JOURNAL OF NIGERIAN INQUIRY IN THE HUMANITIES (NIITH)
Impact of Monetary Policy Shock on Output and Price Dynamics in Nigeria
Abstract
The investigation of the effects of monetary policy shocks on- output and prices is necessary to assist policymakers, businesses, and investors in formulating and implementing monetary policies. Therefore, this study examines the effects of monetary policy shocks on output and price dynamics in Nigeria from 1981 to 2021 with the Johansen techniques and VEC model, The study finds a percent increase in money supply resulting into a long-run increase in output and prices.
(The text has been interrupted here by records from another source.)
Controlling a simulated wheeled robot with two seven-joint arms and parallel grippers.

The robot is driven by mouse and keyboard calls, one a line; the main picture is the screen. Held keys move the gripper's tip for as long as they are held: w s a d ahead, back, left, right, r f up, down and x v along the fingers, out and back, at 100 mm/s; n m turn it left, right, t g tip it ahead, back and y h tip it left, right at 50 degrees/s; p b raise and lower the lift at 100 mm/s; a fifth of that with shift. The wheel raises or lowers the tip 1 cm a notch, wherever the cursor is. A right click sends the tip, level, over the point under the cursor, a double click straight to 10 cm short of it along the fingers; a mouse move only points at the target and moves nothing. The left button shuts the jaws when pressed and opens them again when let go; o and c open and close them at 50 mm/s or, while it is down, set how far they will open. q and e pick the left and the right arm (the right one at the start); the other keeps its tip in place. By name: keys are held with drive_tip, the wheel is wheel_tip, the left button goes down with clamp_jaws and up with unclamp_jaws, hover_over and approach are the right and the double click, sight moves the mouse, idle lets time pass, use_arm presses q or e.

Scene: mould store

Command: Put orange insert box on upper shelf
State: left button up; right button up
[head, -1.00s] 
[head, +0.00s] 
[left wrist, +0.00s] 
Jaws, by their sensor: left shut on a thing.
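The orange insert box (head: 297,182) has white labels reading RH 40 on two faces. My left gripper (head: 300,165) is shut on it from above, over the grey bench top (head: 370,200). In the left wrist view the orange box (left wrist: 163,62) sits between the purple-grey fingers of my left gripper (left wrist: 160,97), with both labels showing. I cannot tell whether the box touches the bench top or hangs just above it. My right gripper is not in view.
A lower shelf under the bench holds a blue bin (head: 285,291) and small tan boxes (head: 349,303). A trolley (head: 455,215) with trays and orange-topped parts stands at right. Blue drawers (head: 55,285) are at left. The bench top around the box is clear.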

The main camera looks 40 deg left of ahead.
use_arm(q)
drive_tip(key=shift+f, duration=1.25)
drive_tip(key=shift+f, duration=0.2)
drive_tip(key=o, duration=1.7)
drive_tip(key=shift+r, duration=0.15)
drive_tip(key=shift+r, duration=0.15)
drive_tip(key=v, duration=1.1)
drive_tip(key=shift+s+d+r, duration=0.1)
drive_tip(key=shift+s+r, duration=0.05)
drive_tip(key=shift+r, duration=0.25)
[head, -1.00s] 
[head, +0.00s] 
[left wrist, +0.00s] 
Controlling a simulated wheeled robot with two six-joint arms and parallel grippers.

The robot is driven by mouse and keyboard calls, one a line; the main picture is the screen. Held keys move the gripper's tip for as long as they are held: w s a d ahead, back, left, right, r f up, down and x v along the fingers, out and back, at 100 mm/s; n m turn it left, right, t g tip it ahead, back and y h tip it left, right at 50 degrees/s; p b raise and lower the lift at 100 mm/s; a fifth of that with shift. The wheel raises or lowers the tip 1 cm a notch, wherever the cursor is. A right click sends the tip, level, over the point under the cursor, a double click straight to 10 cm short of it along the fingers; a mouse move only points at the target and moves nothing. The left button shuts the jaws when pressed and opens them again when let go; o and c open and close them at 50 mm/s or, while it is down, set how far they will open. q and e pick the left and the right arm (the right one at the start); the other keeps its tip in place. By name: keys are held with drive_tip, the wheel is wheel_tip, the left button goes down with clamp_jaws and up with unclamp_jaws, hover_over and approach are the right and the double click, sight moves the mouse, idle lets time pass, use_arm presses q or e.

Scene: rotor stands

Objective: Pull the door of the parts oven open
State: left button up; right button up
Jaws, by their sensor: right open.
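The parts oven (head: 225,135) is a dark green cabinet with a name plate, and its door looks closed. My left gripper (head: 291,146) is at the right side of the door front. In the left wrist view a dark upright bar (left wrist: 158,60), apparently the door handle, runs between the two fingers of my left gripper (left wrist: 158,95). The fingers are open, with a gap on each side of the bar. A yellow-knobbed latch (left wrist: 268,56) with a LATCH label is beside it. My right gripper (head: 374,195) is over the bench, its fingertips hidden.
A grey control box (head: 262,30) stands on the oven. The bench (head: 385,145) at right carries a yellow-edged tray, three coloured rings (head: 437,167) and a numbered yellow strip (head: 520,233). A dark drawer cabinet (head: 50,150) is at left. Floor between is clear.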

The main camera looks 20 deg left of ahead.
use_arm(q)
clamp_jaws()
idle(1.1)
Additionally, the study revealed that a percent increase in interest rates caused a price increase and a reduction in output in the long run. The innovation accounting results revealed that money supply shock had an insignificant effect on output but significantly increased prices by approximately 8% above the steady state. Conversely, an interest rate shock significantly raised prices by about 3% above the steady state but output declinde by roughly 3%.. The Granger causality test revealed that money supply causes price in the short run without feedback but both causes each other in the long run. The Nigerian monetary authority is thus advised to formulate policies to optimally regulate money in circulation to, control price fluctuations and adopt interest rate targeting to maintain growth-driven interest rates.